On Tue, Jan 11, 2022 at 09:30:10PM +0000, Harmen Stoppels wrote:
> > Given that this question already surfaced twice and was denied just as
> > 
> 
> > often, I'm guessing no.
> 
> The fact that this is a common request could also imply it's behavior
> people expect. So far I've seen:
> 
> 1. Julia [1] splits binary dependencies into separate packages, so when
>    liba.so depends on libb.so, they live in a different dir, where
>    the absolute and relative paths are only known when the julia
>    interpreter has started, so neither rpaths or LD_LIBRARY_PATH can
>    be used.
> 
>    So they dlopen libb.so, and then dlopen liba.so in that
>    order, and then assume liba.so does not have to locate libb.so
>    again, because its soname is already seens before.
> 
>    The proposed workaround was: don't list libb.so in the
>    DT_NEEDED of liba.so (that is, if you're already doing the work of
>    the linker, you might as well not use the linker at all for locating
>    libs). However, being able to run executables shipped with julia
>    packages would still be nice (e.g. a subprocess with LD_LIBRARY_PATH
>    set properly)
> 2. The Nix / Guix / Spack people are trying to reduce startup time of
>    executables with many shared libraries (as well as fixing library
>    paths once and for all to keep executables run deterministically).
>    In Guix there's a blog post where they call this the "stat storm" [2],
>    and they solve it in a glibc patch: using context dependent ld.so.cache,
>    that is, a reverse mapping soname => library path.
>    In Nix the proposal to fix the "stat storm" is to replace DT_NEEDED
>    in executables with absolute paths of all required libs (also
>    transient ones). This works fine, except on musl, where a dlopen by
>    soname will still do a search.

This could be solved much better by making an application-specific
directory full of symlinks to the libraries it uses and putting that
directory as the first thing in the program binary's rpath.

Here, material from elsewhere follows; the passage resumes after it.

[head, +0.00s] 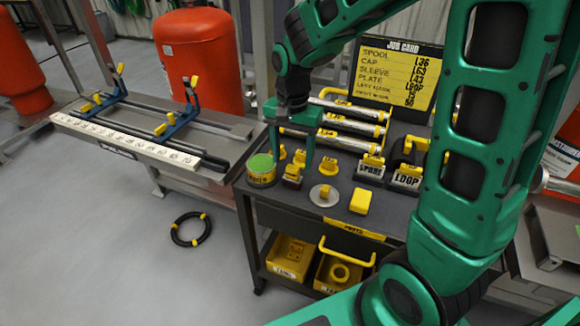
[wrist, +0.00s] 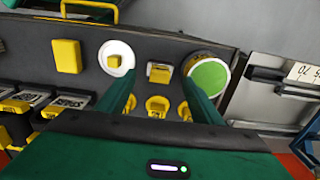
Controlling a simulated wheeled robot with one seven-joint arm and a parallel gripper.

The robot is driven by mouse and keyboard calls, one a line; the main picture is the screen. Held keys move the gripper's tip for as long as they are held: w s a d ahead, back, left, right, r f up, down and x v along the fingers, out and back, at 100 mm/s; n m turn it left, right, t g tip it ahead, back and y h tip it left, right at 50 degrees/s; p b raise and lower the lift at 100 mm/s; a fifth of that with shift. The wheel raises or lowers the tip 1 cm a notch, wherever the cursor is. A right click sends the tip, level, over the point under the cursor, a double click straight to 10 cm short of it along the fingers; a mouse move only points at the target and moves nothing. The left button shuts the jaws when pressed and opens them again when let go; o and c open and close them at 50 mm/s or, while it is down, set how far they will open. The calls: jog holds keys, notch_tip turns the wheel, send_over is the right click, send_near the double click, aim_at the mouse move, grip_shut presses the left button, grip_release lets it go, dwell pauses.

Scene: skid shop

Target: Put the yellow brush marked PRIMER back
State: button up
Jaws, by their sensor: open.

> 3. Wine is reported to rely on this earlier in the mailing list, but that
>    did not get any responses [3]. It reports the behavior is the same on
>    glibc, FreeBSD, NetBSD, and OpenBSD dynamic loaders; and musl is the
>    exception. 

There is some argument to be made for honoring SONAME as an action to
put the name into a dictonary for future dlopen to use, but having
this happen on libraries without any SONAME is really an anti-feature.
The point of dlopen with an explicit pathname is to load an explicit
file outside of the system library ecosystem, not to subvert the order
of path search for loading other libraries.